══ Input material ══

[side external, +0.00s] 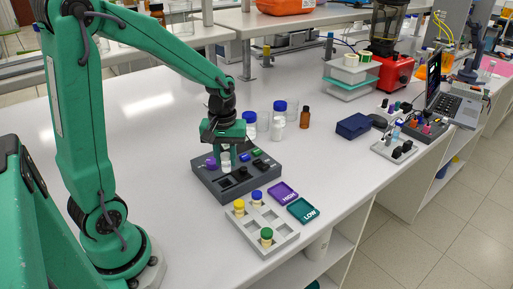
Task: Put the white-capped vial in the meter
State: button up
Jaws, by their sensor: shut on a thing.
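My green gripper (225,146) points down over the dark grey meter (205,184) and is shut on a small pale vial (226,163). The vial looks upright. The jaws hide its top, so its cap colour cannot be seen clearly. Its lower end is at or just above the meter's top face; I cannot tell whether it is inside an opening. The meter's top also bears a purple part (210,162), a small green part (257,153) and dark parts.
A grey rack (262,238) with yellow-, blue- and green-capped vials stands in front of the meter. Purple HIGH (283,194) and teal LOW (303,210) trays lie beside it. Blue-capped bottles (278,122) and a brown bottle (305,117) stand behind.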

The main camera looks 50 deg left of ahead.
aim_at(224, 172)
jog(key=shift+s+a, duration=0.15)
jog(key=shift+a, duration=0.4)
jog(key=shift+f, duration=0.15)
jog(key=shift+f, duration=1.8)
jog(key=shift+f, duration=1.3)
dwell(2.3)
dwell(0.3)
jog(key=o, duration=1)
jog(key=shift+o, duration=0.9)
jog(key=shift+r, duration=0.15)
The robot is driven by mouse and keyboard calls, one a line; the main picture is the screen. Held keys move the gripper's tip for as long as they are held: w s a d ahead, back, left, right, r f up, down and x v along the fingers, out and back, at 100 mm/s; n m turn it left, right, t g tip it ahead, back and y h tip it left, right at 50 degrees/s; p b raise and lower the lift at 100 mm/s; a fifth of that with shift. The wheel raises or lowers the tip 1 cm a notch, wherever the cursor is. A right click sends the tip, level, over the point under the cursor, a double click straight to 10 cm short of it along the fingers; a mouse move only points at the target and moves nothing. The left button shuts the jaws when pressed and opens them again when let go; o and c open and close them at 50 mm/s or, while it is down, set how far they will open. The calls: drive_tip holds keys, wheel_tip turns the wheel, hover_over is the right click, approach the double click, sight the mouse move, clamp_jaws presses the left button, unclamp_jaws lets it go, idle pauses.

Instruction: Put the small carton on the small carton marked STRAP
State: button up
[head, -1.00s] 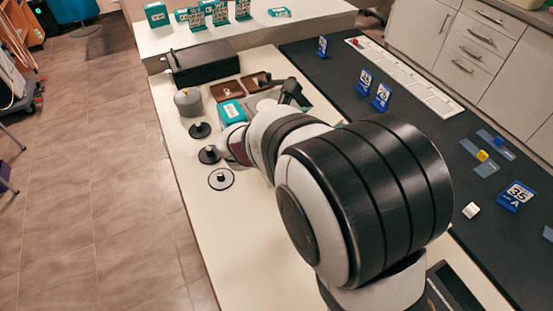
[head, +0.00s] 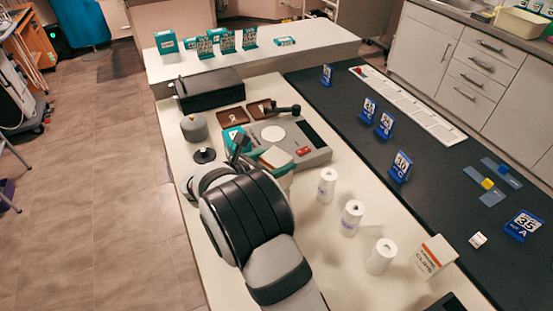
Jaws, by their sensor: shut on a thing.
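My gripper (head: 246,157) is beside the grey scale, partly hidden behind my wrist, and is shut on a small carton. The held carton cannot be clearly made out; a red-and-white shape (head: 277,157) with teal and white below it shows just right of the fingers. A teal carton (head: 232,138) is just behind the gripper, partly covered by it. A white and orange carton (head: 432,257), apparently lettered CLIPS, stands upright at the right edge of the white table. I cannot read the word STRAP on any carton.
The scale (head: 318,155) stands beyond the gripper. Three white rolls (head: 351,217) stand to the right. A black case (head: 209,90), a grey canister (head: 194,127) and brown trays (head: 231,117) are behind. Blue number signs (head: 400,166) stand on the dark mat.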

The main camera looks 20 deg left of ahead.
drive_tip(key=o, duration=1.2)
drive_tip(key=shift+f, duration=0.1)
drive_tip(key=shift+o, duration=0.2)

═══

Copy every record above exactly, leaving out the pictures.

[side external, +0.00s] 
Task: Put the white-capped vial in the meter
State: button up
Jaws, by their sensor: shut on a thing.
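My green gripper (225,146) points down over the dark grey meter (205,184) and is shut on a small pale vial (226,163). The vial looks upright. The jaws hide its top, so its cap colour cannot be seen clearly. Its lower end is at or just above the meter's top face; I cannot tell whether it is inside an opening. The meter's top also bears a purple part (210,162), a small green part (257,153) and dark parts.
A grey rack (262,238) with yellow-, blue- and green-capped vials stands in front of the meter. Purple HIGH (283,194) and teal LOW (303,210) trays lie beside it. Blue-capped bottles (278,122) and a brown bottle (305,117) stand behind.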

The main camera looks 50 deg left of ahead.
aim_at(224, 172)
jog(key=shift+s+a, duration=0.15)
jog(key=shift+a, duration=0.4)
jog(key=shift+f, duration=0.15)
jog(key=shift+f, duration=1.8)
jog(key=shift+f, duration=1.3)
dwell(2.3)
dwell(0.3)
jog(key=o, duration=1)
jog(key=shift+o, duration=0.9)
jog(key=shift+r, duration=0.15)
The robot is driven by mouse and keyboard calls, one a line; the main picture is the screen. Held keys move the gripper's tip for as long as they are held: w s a d ahead, back, left, right, r f up, down and x v along the fingers, out and back, at 100 mm/s; n m turn it left, right, t g tip it ahead, back and y h tip it left, right at 50 degrees/s; p b raise and lower the lift at 100 mm/s; a fifth of that with shift. The wheel raises or lowers the tip 1 cm a notch, wherever the cursor is. A right click sends the tip, level, over the point under the cursor, a double click straight to 10 cm short of it along the fingers; a mouse move only points at the target and moves nothing. The left button shuts the jaws when pressed and opens them again when let go; o and c open and close them at 50 mm/s or, while it is down, set how far they will open. The calls: drive_tip holds keys, wheel_tip turns the wheel, hover_over is the right click, approach the double click, sight the mouse move, clamp_jaws presses the left button, unclamp_jaws lets it go, idle pauses.

Instruction: Put the small carton on the small carton marked STRAP
State: button up
[head, -1.00s] 
[head, +0.00s] 
Jaws, by their sensor: shut on a thing.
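My gripper (head: 246,157) is beside the grey scale, partly hidden behind my wrist, and is shut on a small carton. The held carton cannot be clearly made out; a red-and-white shape (head: 277,157) with teal and white below it shows just right of the fingers. A teal carton (head: 232,138) is just behind the gripper, partly covered by it. A white and orange carton (head: 432,257), apparently lettered CLIPS, stands upright at the right edge of the white table. I cannot read the word STRAP on any carton.
The scale (head: 318,155) stands beyond the gripper. Three white rolls (head: 351,217) stand to the right. A black case (head: 209,90), a grey canister (head: 194,127) and brown trays (head: 231,117) are behind. Blue number signs (head: 400,166) stand on the dark mat.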

The main camera looks 20 deg left of ahead.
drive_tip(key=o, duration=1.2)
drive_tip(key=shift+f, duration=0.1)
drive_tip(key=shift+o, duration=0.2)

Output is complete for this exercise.